Hoover‘s first action after the stock market crashed was to make reassuring speeches, a practice he continued throughout his unhappy term in office. This struck him as seemly-after all, if the President himself were to play the role of Chicken Little, what would the public do? It also comported with his theory of recovery. He believed that recovery hinged on a revival of private investment spending, which required an adequately optimistic state of “business confidence”. By maintaining a personally sanguine outlook, at least in his public pronouncements, Hoover hoped to encourage investors to pour their money into new factories and equipment. Although, he has been ridiculed ever since for his reassuring displays, they could hardly have done much harm.
Hoover next resorted to a series of meetings in November 1929 with the leaders of selected businesses, labor unions, and farm organizations. Ostensibly the parleys produced only choruses to sing in harmony with the President’s melody of optimism. (Apparently accomplishing nothing of substance, they inspired J.K. Galbraith to invent the amusing and insightful concept of the “no-business meeting”.)

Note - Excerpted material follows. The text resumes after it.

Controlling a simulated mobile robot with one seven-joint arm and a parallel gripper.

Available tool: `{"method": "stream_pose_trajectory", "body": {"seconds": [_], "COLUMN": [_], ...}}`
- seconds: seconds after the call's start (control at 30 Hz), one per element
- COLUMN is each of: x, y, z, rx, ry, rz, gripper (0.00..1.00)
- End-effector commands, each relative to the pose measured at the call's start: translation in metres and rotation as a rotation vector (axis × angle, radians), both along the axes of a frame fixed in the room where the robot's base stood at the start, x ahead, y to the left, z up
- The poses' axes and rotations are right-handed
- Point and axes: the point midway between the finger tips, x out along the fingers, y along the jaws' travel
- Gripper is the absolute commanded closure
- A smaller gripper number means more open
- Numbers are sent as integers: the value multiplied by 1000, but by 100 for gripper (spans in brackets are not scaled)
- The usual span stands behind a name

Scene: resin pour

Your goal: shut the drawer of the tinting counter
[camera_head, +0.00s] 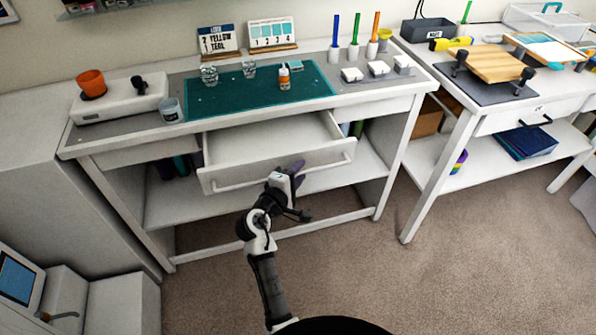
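The tinting counter (130,150) stands in front of me, a white bench with a grey top and a teal mat (232,97). Its white drawer (265,143) is pulled out toward me and looks empty inside. A long white bar handle (325,168) runs across the drawer front. My gripper (297,172) is at the drawer front, by the middle of the handle. The picture is too small to tell whether it touches the handle or whether its fingers are open or shut.
On the counter top are a white scale with an orange cup (91,84), a clear cup (171,110), an orange-labelled bottle (284,78) and small white blocks (377,68). A second bench (515,118) stands at right. Carpet (370,265) in front is clear.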

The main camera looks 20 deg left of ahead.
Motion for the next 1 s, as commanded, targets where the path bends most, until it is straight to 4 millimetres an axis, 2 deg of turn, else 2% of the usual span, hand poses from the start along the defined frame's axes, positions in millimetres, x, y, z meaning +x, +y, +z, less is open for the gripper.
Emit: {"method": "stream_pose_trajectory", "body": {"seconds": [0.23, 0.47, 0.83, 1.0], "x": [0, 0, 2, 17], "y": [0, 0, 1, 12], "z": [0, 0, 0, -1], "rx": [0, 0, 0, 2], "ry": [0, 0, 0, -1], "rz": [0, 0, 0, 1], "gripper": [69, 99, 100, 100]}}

But it is possible-one cannot know for sure-that the meetings did have an important effect, ironically a harmful effect. From the employers attending his conferences the President extracted a promise not to cut wages any faster than the cost of living declined. He believed that real wage cuts, besides being unfair and productive of strife, would reduce consumer purchasing power and thereby exacerbate the recession. Whether because of fidelity to the Presidents or for other reasons, many employers did not reduce money wages much until well into 1931. Meanwhile deflation proceeded apace. Workers who continued to receive the same money wage were getting an increasingly higher real wage. Given the extreme decline of the demand for labor, which happened to be greater in the sectors most refraining from wage cuts, a higher real wage implied a magnified reduction in the quantity of labor that employers would find it worthwhile to hire-that is, the increased real wage caused a great deal of unemployment. Unfortunately, as Lester Chandler has observed, the President “seems to have paid little attention to wage rates as a determinant of costs of production.”
Hoover backed various measures to stimulate federal spending and extensions of the government’s credit, including increased appropriations for public works and the Federal Land Banks, creation of the Agricultural Credit Banks and the Home Loan Banks, liberalization of the Federal Reserve Banks’ lending authority by the Glass-Steagall Act of 1932, and passage of Emergency Relief and Construction Act of 1932, which allowed the federal government to give (officially, to lend) the state governments funds to use for relief of the unemployed. Hoover also used his discretionary authority to reduce immigration-he supposed that an immigrant would either become a public charge or displace someone else from a job. To quiet the unsettling international disputes over reparations and war debts, he secured a moratorium on intergovernmental payments. None of this suggests a dogmatic adherence to laissez-faire…
The administration’s most important antidepression action, the creation of the Reconstruction Finance Corporation, clearly benefited from the emergency rationale and the wartime analogy. The RFC Act, which became law on January 22, 1932, was officially entitled, “An Act to provide emergency financing facilities for financial institutions, to aid in financing agriculture, commerce, and industry, and for other purposes.